Short problem: Take all the material and copy it exactly.

Dataset extract:
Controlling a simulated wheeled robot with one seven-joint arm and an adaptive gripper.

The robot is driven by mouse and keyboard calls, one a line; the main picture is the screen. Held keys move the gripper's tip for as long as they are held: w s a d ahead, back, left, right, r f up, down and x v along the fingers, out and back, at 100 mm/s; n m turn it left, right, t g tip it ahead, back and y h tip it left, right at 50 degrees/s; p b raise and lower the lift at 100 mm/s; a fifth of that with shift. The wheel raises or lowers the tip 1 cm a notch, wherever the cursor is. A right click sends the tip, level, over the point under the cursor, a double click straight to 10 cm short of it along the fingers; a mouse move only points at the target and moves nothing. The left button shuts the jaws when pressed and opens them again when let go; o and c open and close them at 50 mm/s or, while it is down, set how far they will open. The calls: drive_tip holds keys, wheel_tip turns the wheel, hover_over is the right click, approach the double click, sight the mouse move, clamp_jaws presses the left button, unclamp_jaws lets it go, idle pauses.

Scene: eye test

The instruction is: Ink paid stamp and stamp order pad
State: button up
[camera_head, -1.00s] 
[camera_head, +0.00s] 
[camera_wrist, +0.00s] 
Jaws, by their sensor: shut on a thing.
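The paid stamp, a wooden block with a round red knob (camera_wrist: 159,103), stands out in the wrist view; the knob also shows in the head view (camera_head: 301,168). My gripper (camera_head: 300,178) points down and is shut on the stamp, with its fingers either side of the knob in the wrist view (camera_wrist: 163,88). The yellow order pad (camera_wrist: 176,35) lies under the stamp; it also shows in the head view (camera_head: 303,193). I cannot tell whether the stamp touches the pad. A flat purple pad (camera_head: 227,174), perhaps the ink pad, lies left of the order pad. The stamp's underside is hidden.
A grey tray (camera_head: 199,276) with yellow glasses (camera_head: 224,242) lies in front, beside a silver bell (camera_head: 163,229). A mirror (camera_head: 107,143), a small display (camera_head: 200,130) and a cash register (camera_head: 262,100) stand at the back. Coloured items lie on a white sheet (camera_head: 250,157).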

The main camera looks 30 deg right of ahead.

The solution:
Controlling a simulated wheeled robot with one seven-joint arm and an adaptive gripper.

The robot is driven by mouse and keyboard calls, one a line; the main picture is the screen. Held keys move the gripper's tip for as long as they are held: w s a d ahead, back, left, right, r f up, down and x v along the fingers, out and back, at 100 mm/s; n m turn it left, right, t g tip it ahead, back and y h tip it left, right at 50 degrees/s; p b raise and lower the lift at 100 mm/s; a fifth of that with shift. The wheel raises or lowers the tip 1 cm a notch, wherever the cursor is. A right click sends the tip, level, over the point under the cursor, a double click straight to 10 cm short of it along the fingers; a mouse move only points at the target and moves nothing. The left button shuts the jaws when pressed and opens them again when let go; o and c open and close them at 50 mm/s or, while it is down, set how far they will open. The calls: drive_tip holds keys, wheel_tip turns the wheel, hover_over is the right click, approach the double click, sight the mouse move, clamp_jaws presses the left button, unclamp_jaws lets it go, idle pauses.

Scene: eye test

The instruction is: Ink paid stamp and stamp order pad
State: button up
[camera_head, -1.00s] 
[camera_head, +0.00s] 
[camera_wrist, +0.00s] 
Jaws, by their sensor: shut on a thing.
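The paid stamp, a wooden block with a round red knob (camera_wrist: 159,103), stands out in the wrist view; the knob also shows in the head view (camera_head: 301,168). My gripper (camera_head: 300,178) points down and is shut on the stamp, with its fingers either side of the knob in the wrist view (camera_wrist: 163,88). The yellow order pad (camera_wrist: 176,35) lies under the stamp; it also shows in the head view (camera_head: 303,193). I cannot tell whether the stamp touches the pad. A flat purple pad (camera_head: 227,174), perhaps the ink pad, lies left of the order pad. The stamp's underside is hidden.
A grey tray (camera_head: 199,276) with yellow glasses (camera_head: 224,242) lies in front, beside a silver bell (camera_head: 163,229). A mirror (camera_head: 107,143), a small display (camera_head: 200,130) and a cash register (camera_head: 262,100) stand at the back. Coloured items lie on a white sheet (camera_head: 250,157).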

The main camera looks 30 deg right of ahead.

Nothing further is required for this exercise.